Sonrasında okuduğum metinlerde de bu ifadeler aklımda oldu. Gördüm ki, ehl-i hakikat, hangi dalda ihtisas sahibi olursa olsun, o meslek erbabını rüyasını sınamak noktasında uyarmış. “Aman!” demiş. “Dikkat!” demiş. Nasıl bir sınamak bu? Rüyayı Kur’an ve sünnet ölçüleriyle sınamak. Mesela fakihler demişler ki: “Rüya, fıkhın delillerinden değildir.” Örneğin; bir adam, rüyasında “Sen bundan sonra namaz kılma. Senden namazı kaldırdık!” diye birşey işitse, o rüya ile amel etmesi caiz değildir. (Gavs-ı Âzam Hazreti Abdülkadir’in böyle bir menkıbesi bulunur.) Çünkü Kur’an ve sünnetin açık emirleri ve hükümleri vardır. Bu noktada rüya ile fıkıh şekillendirilemez. Ancak Kur’an ve sünnete muhalif olmayan manalarda (rüya-yı sadıka nevinden olduğuna kesin kanaat getirilirse ve tabiri de ehline yaptırılırsa) güzel bir zan olarak ümit edilebilir. Yoksa rüyalardan yeni hükümler çıkarılamaz. Eskileri onunla kaldırılamaz. Hele üzerinde Kur’an, sünnet, icma ve kıyas ölçüleri işletilmeden “Ben rüyamda böyle gördüm. Bana böyle emredildi. Ben böyle yapacağım!” denilemez.
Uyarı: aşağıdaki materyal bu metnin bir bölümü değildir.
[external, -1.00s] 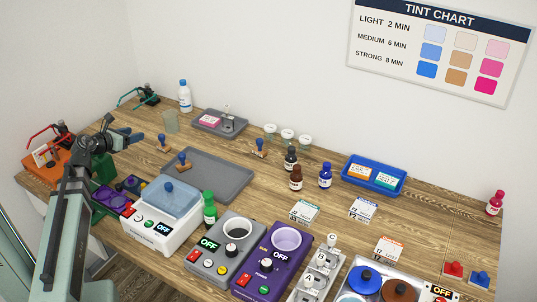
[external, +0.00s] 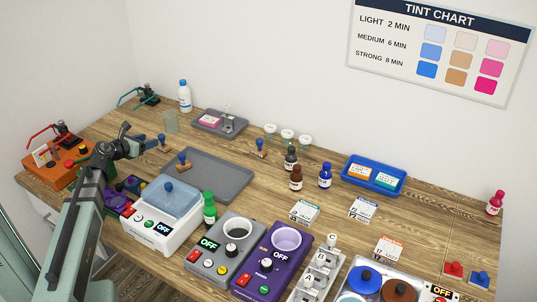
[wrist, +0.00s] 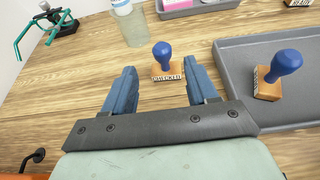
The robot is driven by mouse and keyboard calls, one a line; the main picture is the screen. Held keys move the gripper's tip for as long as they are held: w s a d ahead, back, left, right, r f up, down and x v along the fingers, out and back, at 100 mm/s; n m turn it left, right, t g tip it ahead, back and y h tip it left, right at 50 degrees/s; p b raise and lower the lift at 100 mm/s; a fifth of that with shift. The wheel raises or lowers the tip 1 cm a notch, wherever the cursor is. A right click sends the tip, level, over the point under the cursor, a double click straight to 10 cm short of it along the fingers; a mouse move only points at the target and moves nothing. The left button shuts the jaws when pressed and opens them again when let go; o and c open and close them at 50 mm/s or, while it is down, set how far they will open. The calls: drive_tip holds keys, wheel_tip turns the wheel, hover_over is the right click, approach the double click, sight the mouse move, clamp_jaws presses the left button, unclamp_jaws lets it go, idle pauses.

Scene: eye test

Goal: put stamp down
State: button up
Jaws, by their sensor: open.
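A stamp with a blue knob and wooden base (wrist: 164,62) stands upright on the wooden table, its lettered side facing my wrist camera; it also shows in the external view (external: 164,145). My gripper (wrist: 158,68) is open, with its blue fingers on either side of the line to this stamp. The stamp appears at or just beyond the fingertips; I cannot tell the exact depth. A second blue-knobbed stamp (wrist: 272,78) stands on the grey tray (external: 226,178). A third stamp (external: 260,148) stands behind that tray.
A translucent bottle or cup (wrist: 129,22) stands beyond the first stamp. A small grey tray with a pink pad (external: 209,119) lies at the back. A white machine with a blue lid (external: 165,207) stands in front. Bare table surrounds the first stamp.

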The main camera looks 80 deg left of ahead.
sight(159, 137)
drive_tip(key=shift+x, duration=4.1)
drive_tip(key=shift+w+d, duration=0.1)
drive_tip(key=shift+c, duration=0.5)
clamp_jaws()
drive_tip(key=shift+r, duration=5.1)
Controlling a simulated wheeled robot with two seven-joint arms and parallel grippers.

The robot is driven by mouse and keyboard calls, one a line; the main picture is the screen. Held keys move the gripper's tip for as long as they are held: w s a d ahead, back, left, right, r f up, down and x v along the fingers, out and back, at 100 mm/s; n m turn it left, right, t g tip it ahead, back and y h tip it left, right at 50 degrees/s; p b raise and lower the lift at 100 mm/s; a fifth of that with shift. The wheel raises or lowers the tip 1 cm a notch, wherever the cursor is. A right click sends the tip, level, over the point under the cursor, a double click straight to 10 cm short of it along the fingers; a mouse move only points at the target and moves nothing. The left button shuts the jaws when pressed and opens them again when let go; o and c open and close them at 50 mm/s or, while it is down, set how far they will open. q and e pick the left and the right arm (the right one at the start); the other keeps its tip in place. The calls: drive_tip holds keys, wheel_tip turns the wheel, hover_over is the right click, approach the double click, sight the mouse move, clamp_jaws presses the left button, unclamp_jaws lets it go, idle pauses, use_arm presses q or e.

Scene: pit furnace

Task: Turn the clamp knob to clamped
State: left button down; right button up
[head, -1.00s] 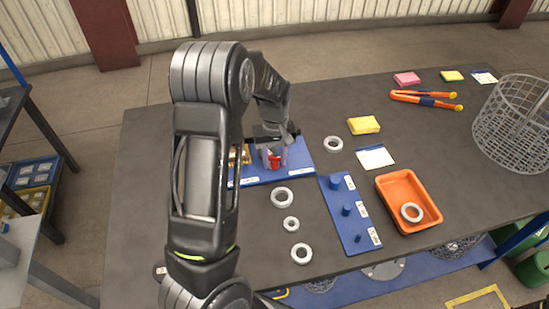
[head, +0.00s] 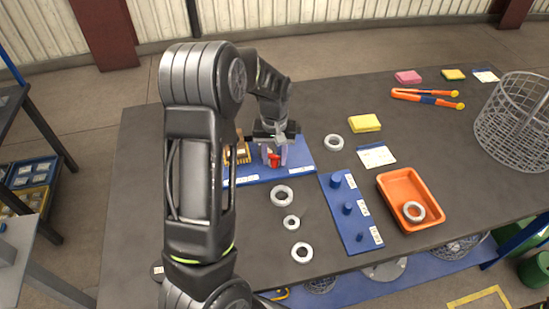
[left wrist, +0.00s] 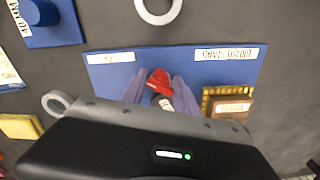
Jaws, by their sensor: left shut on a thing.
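The red clamp knob (head: 273,160) stands on a blue board (head: 301,158) on the dark table. In the left wrist view the knob (left wrist: 159,81) shows between two pale fingers, its red handle slanted, with a small white label beside it. My left gripper (head: 274,157) points down over the board and is shut on the knob; its fingertips also show in the left wrist view (left wrist: 158,88). White labels lie along the board's edge, too small to read surely. My right gripper is not in view.
A brass-coloured block (head: 239,153) sits on the board close beside my gripper. Several grey rings (head: 282,196) lie nearby. A blue peg board (head: 350,222), an orange tray (head: 398,181) holding a ring, and a wire basket (head: 510,125) stand to the right.

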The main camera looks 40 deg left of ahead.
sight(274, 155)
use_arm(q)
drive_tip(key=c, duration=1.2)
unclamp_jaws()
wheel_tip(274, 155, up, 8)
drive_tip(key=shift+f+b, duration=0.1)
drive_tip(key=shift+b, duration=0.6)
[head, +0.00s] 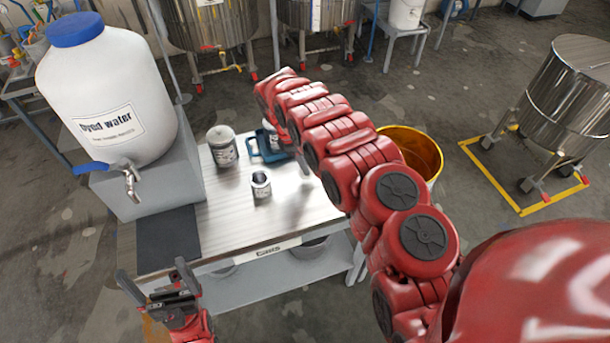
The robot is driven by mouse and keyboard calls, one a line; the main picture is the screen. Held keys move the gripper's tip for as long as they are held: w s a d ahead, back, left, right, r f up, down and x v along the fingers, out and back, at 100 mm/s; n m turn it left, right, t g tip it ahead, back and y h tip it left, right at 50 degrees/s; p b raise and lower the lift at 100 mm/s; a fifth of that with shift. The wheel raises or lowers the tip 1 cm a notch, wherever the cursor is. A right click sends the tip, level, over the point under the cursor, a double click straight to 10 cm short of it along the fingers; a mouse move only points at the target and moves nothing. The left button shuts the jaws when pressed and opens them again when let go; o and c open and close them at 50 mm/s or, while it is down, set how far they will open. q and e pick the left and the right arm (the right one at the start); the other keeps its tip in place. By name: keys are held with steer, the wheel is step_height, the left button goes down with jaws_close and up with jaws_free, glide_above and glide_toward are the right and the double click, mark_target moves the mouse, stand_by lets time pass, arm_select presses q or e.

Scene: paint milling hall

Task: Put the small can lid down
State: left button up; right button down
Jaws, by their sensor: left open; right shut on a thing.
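My left gripper (154,272) is open and empty in front of the table's near left edge. My right arm reaches from the lower right over the table; its gripper is hidden behind the arm's own red links. The small can lid cannot be made out. A small can (261,188) with a white label and a dark top stands on the table (225,228). A larger grey can (222,150) with a label stands behind it to the left. A blue holder (262,155) is at the back right, partly covered by my right arm, with another can (269,134) at it.
A big white "dyed water" container (105,85) with a tap stands on a grey block (160,185) at the left. A dark mat (168,237) lies in front of it. The table's front middle is clear. A yellow-lined bucket (418,150) stands beyond the right side.

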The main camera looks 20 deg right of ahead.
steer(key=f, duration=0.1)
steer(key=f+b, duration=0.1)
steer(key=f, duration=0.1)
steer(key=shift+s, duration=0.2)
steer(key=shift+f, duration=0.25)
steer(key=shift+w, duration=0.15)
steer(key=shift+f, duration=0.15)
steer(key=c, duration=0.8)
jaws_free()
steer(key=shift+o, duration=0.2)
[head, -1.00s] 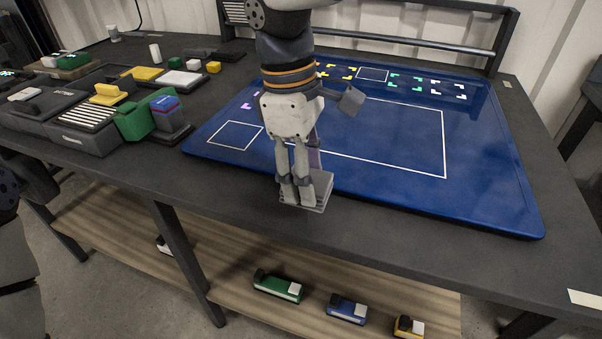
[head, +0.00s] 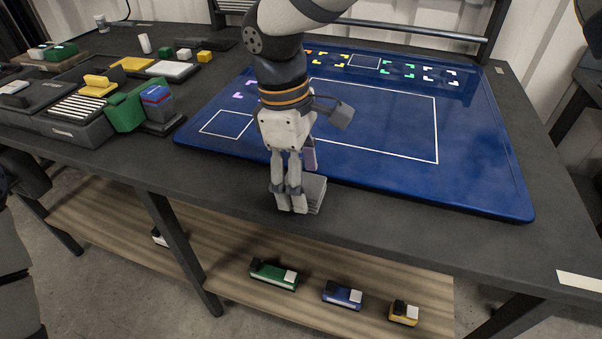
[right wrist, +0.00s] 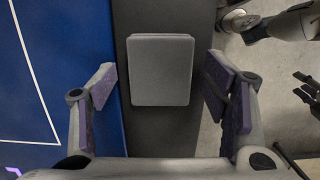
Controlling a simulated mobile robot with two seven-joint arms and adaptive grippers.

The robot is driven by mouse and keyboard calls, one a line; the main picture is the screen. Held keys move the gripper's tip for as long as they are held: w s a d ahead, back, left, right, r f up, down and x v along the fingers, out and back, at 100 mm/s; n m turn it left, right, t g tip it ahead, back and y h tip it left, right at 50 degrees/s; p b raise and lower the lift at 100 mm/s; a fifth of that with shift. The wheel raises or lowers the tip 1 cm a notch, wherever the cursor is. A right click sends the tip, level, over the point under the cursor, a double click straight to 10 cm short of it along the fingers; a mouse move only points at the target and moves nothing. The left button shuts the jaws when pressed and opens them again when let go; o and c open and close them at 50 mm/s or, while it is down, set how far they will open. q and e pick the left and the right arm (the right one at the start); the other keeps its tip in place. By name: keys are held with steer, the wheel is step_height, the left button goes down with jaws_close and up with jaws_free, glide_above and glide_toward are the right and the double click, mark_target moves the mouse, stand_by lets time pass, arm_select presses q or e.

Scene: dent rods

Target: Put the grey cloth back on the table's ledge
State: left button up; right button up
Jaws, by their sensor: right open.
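The grey cloth (head: 317,193) is a small folded rectangular pad at the bare dark front strip of the table (head: 400,230), in front of the blue mat. In the right wrist view the cloth (right wrist: 161,70) appears flat and square over that strip, with a clear gap to each finger. My right gripper (head: 290,203) points down at the cloth and partly hides it in the head view. Its purple-padded fingers (right wrist: 164,85) are spread wide, one on either side of the cloth, holding nothing.
The blue mat (head: 380,135) with white outlines fills the table behind the cloth. Dark trays and coloured blocks (head: 125,110) stand at the left. The front strip right of the cloth is clear.

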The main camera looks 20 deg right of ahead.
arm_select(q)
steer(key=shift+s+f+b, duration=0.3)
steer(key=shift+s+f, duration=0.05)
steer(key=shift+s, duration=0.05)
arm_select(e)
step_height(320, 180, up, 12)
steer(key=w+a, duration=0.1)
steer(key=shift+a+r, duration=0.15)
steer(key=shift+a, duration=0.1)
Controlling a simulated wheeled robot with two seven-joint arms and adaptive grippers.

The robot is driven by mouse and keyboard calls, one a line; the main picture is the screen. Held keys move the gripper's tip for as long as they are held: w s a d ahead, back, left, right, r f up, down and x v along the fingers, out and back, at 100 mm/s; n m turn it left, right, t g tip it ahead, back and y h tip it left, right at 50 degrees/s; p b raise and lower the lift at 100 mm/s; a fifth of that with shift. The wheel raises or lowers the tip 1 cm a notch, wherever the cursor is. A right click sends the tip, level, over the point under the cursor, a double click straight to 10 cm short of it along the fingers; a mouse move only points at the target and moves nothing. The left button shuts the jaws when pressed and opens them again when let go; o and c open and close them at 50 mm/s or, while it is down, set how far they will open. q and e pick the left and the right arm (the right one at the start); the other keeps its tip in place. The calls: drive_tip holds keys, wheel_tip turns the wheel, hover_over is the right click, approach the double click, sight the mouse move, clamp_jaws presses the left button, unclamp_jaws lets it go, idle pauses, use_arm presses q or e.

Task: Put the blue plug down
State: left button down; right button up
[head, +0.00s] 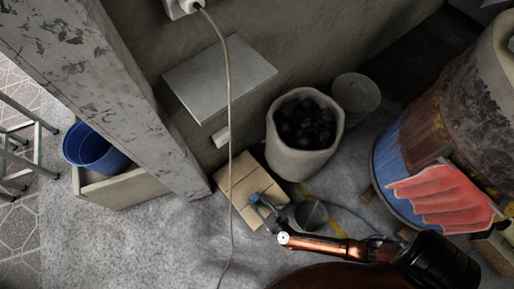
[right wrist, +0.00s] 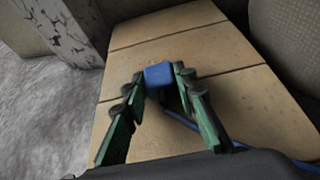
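The blue plug (right wrist: 158,75) sits between the green fingertips of my right gripper (right wrist: 160,76) in the right wrist view, with a finger against each side. In the head view the plug (head: 254,198) shows small at the tip of my right gripper (head: 259,202), over the light wooden slatted surface (head: 240,178). I cannot tell whether the plug touches the wood. A blue cord (right wrist: 190,130) runs from behind the plug to the lower right. My left gripper is not in view.
A pot of coal (head: 277,148) and a grey bucket (head: 356,96) stand behind the wooden surface. The painted barrel (head: 440,130) is on the right. A pale cable (head: 230,110) hangs from a wall socket (head: 182,6) past a grey shelf (head: 220,76).

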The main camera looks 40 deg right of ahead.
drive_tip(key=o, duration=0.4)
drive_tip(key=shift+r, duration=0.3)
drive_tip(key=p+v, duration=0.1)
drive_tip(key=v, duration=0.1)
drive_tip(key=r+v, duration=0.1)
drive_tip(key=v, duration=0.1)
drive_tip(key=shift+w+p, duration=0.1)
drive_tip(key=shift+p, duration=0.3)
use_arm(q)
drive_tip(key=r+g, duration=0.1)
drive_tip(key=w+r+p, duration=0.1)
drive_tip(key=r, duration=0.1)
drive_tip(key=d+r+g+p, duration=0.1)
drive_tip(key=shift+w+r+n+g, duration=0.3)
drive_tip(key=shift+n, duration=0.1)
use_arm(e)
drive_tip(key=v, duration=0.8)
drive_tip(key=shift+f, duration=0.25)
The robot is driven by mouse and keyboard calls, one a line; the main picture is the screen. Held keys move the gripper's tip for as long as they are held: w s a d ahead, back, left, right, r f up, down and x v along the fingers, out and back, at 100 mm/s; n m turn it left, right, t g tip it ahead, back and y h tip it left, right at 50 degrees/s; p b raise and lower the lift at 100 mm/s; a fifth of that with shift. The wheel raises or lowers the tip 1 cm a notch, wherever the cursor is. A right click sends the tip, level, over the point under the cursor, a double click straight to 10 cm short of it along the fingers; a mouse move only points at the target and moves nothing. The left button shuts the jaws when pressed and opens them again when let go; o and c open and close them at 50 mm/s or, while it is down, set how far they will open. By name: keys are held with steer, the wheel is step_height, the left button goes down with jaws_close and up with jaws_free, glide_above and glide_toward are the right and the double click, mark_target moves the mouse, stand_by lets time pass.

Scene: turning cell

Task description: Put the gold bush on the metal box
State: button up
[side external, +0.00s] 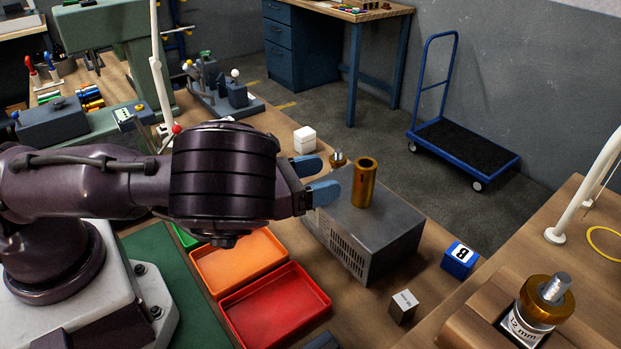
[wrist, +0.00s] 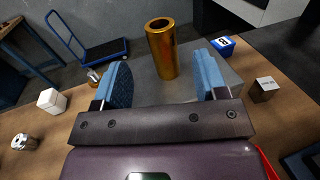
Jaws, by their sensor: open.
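The gold bush (side external: 364,182) is a hollow gold cylinder. It stands upright on top of the grey metal box (side external: 381,230), near the box's far left part in the side view. In the wrist view the bush (wrist: 162,50) stands ahead of and between my blue fingers, with the box top (wrist: 146,90) below it. My gripper (side external: 320,178) is open, with its two blue fingers apart. The fingers point at the bush, and a gap shows between the fingertips and the bush in the side view. Nothing is held.
An orange tray (side external: 237,262) and a red tray (side external: 275,306) lie left of the box. A blue block (side external: 459,260) and a grey block (side external: 403,306) stand to its right. A white block (side external: 304,140) and a small brass part (side external: 338,160) are behind.

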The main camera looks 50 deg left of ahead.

Diyenler olmamış mı? Olmuş. Fakat onlar da hakikat mesleği erbabınca hep sigaya çekilmişler. Mesela İbn-i Arabî (k.s.) ki, büyük bir velidir; eserlerinde yakazaten kendisine bildirilen hadisleri naklettiğinden, ulema, onun eserleri okunurken dikkatli olunmasını söylemişlerdir. “Hususi, yakazaten kendisine söylenmiş şeyler olabilir. Fakat onlardan ümmete emir çıkarılamaz ve o has sözler genel hükümler için ölçü olamaz!” demişlerdir. Nihayetinde bir müfessir olan zaman göstermiştir ki, onun mesleği, kendisine ve Sadreddin-i Konevi gibi şahıslara hastır. Kendisi hâdi olsa da her meselede ve her zaman mehdi olamayacaktır. Çünkü keşfini, hakikate nazaran daha fazla önemsemiştir. Ümmetin geneline hitap edense hakikat mesleğidir. Belki de bu yüzden İmam-ı Rabbani (k.s.) der:

"Hakaik-i imaniyeden bir meselenin inkişafını, binler ezvak ve mevâcid ve kerâmâta tercih ederim." Hem der: "Bütün tariklerin nokta-i müntehâsı, hakaik-i imaniyenin vuzuh ve inkişafıdır." Hem yine der: "Velâyet üç kısımdır. Biri velâyet-i suğrâ ki, meşhur velâyettir; biri velâyet-i vustâ, biri velâyet-i kübrâdır. Velâyet-i kübrâ ise, verâset-i nübüvvet yoluyla, tasavvuf berzahına girmeden, doğrudan doğruya hakikate yol açmaktır." Hem yine der: "Tarik-i Nakşîde iki kanatla sülûk edilir. Yani, hakaik-i imaniyeye sağlam bir surette itikad etmek ve ferâiz-i diniyeyi imtisal etmekle olur. Bu iki cenahta kusur varsa, o yolda gidilmez." Yani feraizden taviz verenler, itikadında sapma olanlar ne nakşi mesleğinde ne de hakikat mesleğinde söz sahibi değildirler. İsterlerse havada uçsunlar, ister suda yürüsünler.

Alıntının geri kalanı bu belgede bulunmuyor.